Neither rational nor irrational

Oct 15, 2013 07:22

Say I want to understand human financial behavior. The behavior is actually complex, but if I make the following simplifying assumptions I can at least have a place to start, and can make some calculations, predictions, etc.

(1) In the financial decisions (e.g., job choice, hiring, shopping, selling, investing) all people are trying to maximize their monetary profit or "financial" value and to cut their losses.

(2) Given the available information, people go about this pretty well (e.g., this apple at this store costs $2.00 a pound, the identical apple at that store costs $3.00 a pound, both stores are equally easy to get to and I'm going to both stores anyway for other reasons, so I buy the apple at the first store not the second).

(3) When things don't turn out so well, people modify their understanding of the information and (subject to the caveat in the footnote) they seek new, better information.*

We can say that, given assumption number 1, in doing numbers 2 and 3 people are being rational and that when people don't do 2 and 3 they're being irrational.

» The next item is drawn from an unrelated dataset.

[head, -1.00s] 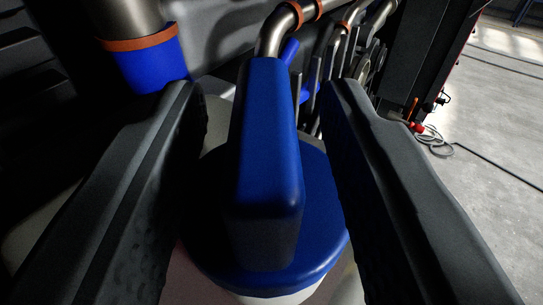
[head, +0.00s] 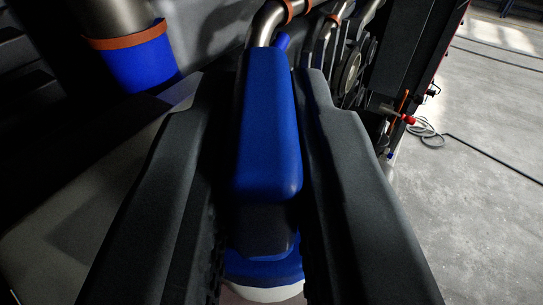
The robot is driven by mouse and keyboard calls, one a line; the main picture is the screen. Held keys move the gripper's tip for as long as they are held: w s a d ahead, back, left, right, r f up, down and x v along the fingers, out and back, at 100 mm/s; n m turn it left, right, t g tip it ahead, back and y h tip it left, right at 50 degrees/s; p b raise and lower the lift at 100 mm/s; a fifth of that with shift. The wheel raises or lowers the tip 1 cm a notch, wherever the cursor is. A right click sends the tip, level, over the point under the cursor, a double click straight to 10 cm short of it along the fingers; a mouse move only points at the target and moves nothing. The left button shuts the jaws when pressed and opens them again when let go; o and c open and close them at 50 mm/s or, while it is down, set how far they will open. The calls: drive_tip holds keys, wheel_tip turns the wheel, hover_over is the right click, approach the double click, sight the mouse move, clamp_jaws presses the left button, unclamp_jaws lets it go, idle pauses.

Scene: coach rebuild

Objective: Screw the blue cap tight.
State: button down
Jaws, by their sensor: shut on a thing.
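The blue cap (head: 262,268) has a round blue disc with a tall, raised blue grip bar (head: 268,135) across its top. It sits on a pale neck (head: 268,294) at the bottom of the head view. My gripper (head: 262,90) is shut on the grip bar, with one dark finger along its left side and one along its right. The fingers hide most of the disc, so I cannot tell how tightly the cap sits.
Metal pipes with orange bands (head: 268,22) rise just behind the cap. A pipe with a blue sleeve (head: 138,58) stands at upper left. A dark cabinet (head: 410,60) is at the right, with a cable (head: 430,132) on the grey floor (head: 480,190) beyond.

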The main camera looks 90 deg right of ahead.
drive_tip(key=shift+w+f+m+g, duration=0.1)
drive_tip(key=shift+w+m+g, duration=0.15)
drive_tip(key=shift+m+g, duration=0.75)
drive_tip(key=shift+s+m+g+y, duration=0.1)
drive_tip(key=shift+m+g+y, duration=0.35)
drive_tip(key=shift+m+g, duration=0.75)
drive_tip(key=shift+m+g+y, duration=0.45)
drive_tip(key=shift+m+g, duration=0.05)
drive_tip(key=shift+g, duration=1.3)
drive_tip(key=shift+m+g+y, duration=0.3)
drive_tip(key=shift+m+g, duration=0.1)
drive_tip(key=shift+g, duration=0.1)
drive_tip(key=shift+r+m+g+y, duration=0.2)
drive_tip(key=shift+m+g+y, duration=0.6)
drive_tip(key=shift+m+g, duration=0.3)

But this all rests on the simplifying assumption number 1, that in all their financial decisions they're trying to maximize income or financial value etc. But to want to maximize money and financial value in the first place is neither rational nor irrational. And we know, or ought to know, that number 1 in itself is not altogether true, that maximizing profit is not the only motive in play: we posited it as a simplifying assumption so we could get a grip on economic behavior. Motives - such as loss aversion and brand loyalty - that run counter to profit maximizing are no more irrational (or rational) than maximizing profit is, and are no more or less emotional either.**

This is on my mind for two related reasons.

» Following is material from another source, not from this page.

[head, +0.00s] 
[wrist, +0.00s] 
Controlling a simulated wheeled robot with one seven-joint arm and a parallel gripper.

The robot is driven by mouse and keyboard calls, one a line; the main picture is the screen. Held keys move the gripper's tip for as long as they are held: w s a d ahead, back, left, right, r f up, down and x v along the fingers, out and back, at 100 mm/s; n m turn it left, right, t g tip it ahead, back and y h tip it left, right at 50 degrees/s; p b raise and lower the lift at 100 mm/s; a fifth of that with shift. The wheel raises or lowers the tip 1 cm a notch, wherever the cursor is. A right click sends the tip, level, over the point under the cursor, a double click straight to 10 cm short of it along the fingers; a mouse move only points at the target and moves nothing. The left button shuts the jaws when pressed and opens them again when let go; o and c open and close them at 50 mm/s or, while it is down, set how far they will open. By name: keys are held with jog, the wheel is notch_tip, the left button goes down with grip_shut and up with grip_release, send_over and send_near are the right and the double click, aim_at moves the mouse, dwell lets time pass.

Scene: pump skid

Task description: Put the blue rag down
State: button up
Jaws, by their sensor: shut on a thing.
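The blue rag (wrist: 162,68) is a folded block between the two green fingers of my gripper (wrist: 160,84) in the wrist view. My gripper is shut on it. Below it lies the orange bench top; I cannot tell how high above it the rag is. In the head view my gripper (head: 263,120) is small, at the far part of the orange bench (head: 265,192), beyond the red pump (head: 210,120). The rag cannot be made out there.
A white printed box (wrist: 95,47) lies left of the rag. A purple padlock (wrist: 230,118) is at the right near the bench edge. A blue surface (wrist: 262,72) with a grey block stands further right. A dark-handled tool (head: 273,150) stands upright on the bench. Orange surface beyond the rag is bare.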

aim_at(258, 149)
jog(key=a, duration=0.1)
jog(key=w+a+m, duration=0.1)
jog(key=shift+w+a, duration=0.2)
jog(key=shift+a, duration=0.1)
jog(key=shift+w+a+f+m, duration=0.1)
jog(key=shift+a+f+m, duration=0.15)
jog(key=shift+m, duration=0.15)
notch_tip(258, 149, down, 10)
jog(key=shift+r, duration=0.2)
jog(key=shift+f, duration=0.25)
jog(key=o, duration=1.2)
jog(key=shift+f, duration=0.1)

First, a couple of Paul Krugman posts about the parts of macroeconomics that have no "microfoundations" but nonetheless seem to describe macro results better than the alternatives: actually, I'm as ignorant of microeconomics as macro, but I do think that micro has simplifying assumptions that include something like my numbers 1 through 3 above, and that's exactly (or maybe not exactly) why the macro that's micro-based can't explain sticky wages and so on. (I don't pretend to understand the posts to any depth, by the way. But note the word "hyperrational" in the first post and "rational expectations" in the second, which I'm guessing mean that it's taken for granted by some people that assumption number 1 is in itself rational.)

Second, I recently got Daniel Kahneman's highly worthwhile Thinking, Fast And Slow from the library for the second time (I didn't finish it 11 months ago when it first became due), and I think if asked he would, or at least ought to, subscribe to my paragraph above beginning "We can say that..." But actually his language slips a lot, and "rational" and "emotions" sometimes float by in his text without explaining themselves. (I do believe he talks explicitly about at least one of them in the part I haven't read yet; but that doesn't mean he knows what he's doing when the words creep in earlier.)

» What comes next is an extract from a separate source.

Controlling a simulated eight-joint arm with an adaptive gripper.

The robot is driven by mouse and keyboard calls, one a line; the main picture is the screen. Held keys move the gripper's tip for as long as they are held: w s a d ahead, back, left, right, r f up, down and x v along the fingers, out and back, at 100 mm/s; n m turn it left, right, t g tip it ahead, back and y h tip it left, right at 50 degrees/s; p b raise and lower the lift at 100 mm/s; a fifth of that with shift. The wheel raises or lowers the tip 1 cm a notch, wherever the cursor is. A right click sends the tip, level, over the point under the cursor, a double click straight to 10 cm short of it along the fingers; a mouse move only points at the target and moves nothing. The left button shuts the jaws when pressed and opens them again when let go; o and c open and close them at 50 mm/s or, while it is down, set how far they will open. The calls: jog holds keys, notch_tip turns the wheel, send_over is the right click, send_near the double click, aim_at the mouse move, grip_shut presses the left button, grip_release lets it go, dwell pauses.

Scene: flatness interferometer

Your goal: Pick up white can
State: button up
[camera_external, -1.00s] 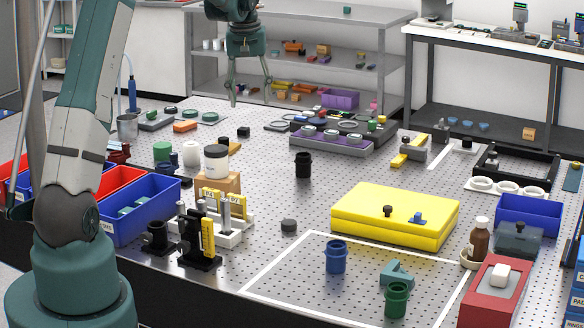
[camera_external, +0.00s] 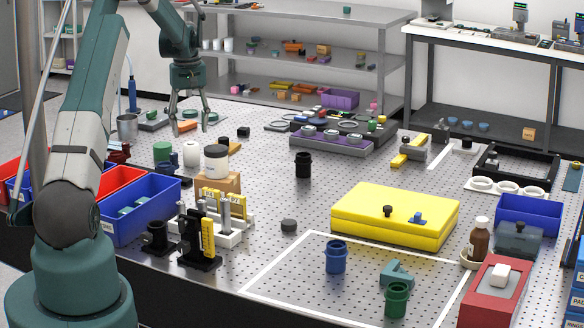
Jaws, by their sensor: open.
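A plain white can (camera_external: 191,154) stands upright on the perforated table, left of the middle. A white jar with a dark lid (camera_external: 216,161) stands just right of it on a brown box (camera_external: 217,185), and a green can (camera_external: 162,152) stands to its left. My gripper (camera_external: 189,127) points down with its two fingers spread, empty. In the picture it is above the white can; its exact height and distance behind or over the can cannot be told.
Blue and red bins (camera_external: 140,208) line the left edge. Black mounts (camera_external: 199,240) stand in front of the brown box. A metal cup (camera_external: 128,126) and orange block (camera_external: 186,126) are behind. A yellow case (camera_external: 395,215) lies to the right; the table's middle is mostly clear.

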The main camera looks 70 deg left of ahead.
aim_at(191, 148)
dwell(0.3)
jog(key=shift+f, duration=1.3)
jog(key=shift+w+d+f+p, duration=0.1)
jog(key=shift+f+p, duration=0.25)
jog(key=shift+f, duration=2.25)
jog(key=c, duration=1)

*The caveat is that, e.g., if I spent less time worrying about the price of apples and less time in grocery stores in general, where I compulsively compare prices, and more time writing and marketing my writing, I'd be better off financially. (Of course, the problem isn't so much that I spend the time on apple prices but that I flee marketing and, in general, flee engagement with other human beings, writing ultimately being an engagement. And I can develop compulsions that facilitate the fleeing.) In general, if you're a potentially commercially viable artist, you'll probably be better off financially by concentrating on doing your art than in taking too much time on your finances. Of course, thinking about finances and economics can be fun and interesting in themselves, and I think that, as a citizen and voter, you're morally obligated to have some broad sense of, e.g., what the good reasons are that macroeconomists give for deficit spending and government economic stimulus in the current economic situation.

**I meant to explain and give examples of "loss aversion" but don't have time. Maybe later in a comment. But one good example, which is not directly financial but you can figure out how it could relate, is that I've got piles and piles of old promo CDs, and I'm reluctant to sell or throw away a single one of them without relistening to it first. Whereas, nowadays, when I get emails regarding new music from many of the very same publicity firms who sent CDs in the old days, I only very, very occasionally click the links to hear the new music. That's loss aversion: the mere fact I possess the CDs makes my mind think that the music might have special value that I don't want to overlook. Now, loosely I could say I'm being irrational, but that's what I'm challenging: that the psychology underlying loss aversion is either more or less rational than is the psychological impulse to maximize profit.